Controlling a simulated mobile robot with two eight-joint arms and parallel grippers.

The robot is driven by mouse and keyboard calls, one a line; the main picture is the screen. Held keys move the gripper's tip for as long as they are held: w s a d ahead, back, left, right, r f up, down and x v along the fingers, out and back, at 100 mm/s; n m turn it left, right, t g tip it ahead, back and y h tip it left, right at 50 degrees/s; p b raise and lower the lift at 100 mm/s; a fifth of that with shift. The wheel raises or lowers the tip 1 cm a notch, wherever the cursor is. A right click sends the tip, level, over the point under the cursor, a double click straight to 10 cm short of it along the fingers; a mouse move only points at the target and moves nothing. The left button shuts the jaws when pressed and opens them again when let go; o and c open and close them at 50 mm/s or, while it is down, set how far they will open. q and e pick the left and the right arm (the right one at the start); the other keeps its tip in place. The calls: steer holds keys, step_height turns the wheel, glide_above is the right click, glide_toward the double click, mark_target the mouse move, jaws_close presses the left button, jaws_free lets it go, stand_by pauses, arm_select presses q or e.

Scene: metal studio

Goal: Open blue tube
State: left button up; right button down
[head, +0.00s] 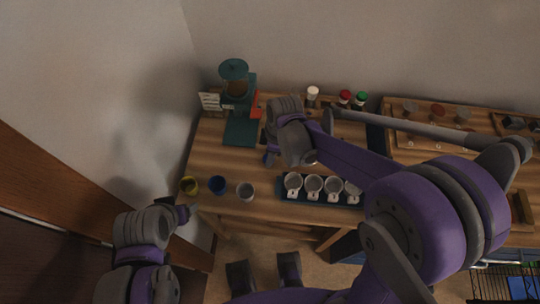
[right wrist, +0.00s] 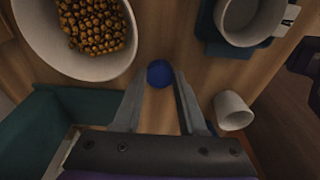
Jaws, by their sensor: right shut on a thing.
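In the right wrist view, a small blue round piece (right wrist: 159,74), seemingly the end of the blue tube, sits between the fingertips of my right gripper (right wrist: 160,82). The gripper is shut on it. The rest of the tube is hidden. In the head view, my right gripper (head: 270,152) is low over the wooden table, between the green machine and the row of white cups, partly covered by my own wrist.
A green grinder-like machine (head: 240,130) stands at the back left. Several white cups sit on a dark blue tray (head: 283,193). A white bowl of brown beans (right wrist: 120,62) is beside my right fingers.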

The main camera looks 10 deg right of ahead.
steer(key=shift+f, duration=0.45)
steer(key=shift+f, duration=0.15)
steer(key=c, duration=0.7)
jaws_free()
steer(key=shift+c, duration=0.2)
.....
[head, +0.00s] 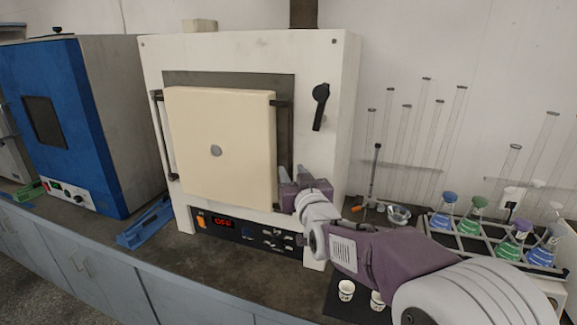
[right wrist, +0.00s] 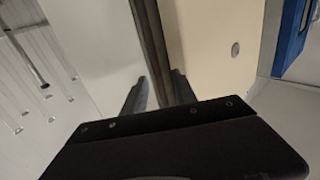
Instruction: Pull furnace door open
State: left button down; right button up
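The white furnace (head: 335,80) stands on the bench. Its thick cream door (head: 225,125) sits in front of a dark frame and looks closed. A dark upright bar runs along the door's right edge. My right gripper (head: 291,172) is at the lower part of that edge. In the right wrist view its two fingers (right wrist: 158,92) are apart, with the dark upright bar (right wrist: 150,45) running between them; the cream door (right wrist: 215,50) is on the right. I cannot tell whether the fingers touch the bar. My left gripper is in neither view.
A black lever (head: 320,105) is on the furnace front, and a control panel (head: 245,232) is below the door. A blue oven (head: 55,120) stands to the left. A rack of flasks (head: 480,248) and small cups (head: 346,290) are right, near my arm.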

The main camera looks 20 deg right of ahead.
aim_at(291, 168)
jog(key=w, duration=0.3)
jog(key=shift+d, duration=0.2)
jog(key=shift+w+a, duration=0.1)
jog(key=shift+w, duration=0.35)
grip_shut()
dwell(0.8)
.....
BRIEF:
Search the lines above for the string "robot", then show every one that has it.

EXERCISE SOLUTION:
Controlling a simulated mobile robot with two eight-joint arms and parallel grippers.
The robot is driven by mouse and keyboard calls, one a line; the main picture is the screen. Held keys move the gripper's tip for as long as they are held: w s a d ahead, back, left, right, r f up, down and x v along the fingers, out and back, at 100 mm/s; n m turn it left, right, t g tip it ahead, back and y h tip it left, right at 50 degrees/s; p b raise and lower the lift at 100 mm/s; a fifth of that with shift. The wheel raises or lowers the tip 1 cm a notch, wherever the cursor is. A right click sends the tip, level, over the point under the cursor, a double click straight to 10 cm short of it along the fingers; a mouse move only points at the target and moves nothing. The left button shuts the jaws when pressed and opens them again when let go; o and c open and close them at 50 mm/s or, while it is down, set how far they will open. q and e pick the left and the right arm (the right one at the start); the other keeps its tip in place. The calls: steer holds keys, step_height turns the wheel, glide_above is the right click, glide_toward the double click, mark_target the mouse move, jaws_close presses the left button, jaws_free lets it go, stand_by pauses, arm_select presses q or e.

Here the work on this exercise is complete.